Adhesion switchable transition on bio-inspired Janus surface for multi-directional droplet manipulation

Abstract

Achieving precise and rapid droplets manipulation in versatile directions transport remains a considerable challenge, however adhesion switchable transitions deemed to be rather serviceable. Here, a double-sided microplate array (DMPA) with bio-inspired Janus surfaces, is proposed to fulfill adjustable adhesion through surface wettability switching and microplate dynamic deformation, thereby executing the droplet multi-dimensional manipulation in response to dynamic magnetic field.

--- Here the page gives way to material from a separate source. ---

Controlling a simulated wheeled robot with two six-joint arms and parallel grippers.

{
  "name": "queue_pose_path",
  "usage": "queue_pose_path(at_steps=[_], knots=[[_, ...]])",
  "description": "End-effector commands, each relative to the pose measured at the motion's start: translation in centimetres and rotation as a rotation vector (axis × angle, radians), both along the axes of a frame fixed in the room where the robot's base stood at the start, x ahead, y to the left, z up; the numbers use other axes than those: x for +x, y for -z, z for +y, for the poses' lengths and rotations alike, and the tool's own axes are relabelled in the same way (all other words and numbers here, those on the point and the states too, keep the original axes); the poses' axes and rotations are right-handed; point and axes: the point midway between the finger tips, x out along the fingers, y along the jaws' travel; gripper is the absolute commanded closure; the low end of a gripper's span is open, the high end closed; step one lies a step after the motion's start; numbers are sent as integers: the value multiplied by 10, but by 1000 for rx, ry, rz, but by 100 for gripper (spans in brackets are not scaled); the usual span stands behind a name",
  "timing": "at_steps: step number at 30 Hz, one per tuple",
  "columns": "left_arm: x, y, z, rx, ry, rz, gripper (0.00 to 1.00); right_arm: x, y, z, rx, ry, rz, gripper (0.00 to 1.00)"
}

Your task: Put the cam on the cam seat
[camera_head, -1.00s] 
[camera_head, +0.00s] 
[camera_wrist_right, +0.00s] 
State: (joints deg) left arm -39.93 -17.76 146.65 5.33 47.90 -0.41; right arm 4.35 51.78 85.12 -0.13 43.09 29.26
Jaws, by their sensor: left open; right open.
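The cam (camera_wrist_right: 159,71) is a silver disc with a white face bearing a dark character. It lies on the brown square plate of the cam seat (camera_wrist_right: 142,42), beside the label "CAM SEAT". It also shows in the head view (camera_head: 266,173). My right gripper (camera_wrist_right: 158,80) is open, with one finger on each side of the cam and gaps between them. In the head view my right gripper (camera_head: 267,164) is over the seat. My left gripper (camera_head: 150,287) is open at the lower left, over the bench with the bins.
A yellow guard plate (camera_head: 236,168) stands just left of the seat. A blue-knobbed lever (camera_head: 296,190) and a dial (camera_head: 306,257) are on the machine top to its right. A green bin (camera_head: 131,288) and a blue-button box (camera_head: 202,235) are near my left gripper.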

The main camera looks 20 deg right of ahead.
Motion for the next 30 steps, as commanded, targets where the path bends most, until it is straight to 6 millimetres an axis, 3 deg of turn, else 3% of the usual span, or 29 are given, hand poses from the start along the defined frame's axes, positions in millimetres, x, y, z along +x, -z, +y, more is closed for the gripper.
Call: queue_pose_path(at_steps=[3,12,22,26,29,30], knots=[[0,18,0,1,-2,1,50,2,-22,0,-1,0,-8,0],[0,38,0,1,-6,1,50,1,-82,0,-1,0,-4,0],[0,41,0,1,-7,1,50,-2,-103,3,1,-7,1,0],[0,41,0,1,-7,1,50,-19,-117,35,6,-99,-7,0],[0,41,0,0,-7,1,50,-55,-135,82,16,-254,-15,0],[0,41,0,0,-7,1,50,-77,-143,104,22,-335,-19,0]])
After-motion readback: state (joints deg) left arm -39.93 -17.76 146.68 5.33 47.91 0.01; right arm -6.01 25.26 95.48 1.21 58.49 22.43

The triple-coupled bio-inspired Janus surfaces are newly designed with a convex hull and striped structure respectively, inspired by the respiratory ciliary motion and surface properties of lotus and rice leaves. Leveraging variation in superhydrophobicity and low adhesion of convex hull side on Janus surface, diverse droplet directional transports are achieved in plane, such as high-speed horizontal transport (120 mm/s and 500 µL), anti-gravitational climbing (inclined by 15°), and selective droplet orientation. The adhesion switchable transition of surface striped structure on other side is predominated by solid–liquid contact lines evolution resulting from microplate bending deformation, realizing droplet capture/release for long-distance multi-dimensional transport. Concurrently, a magnetic-responsive droplet switch is developed based on multi-directional droplet manipulation, demonstrating enormous potential for practical application.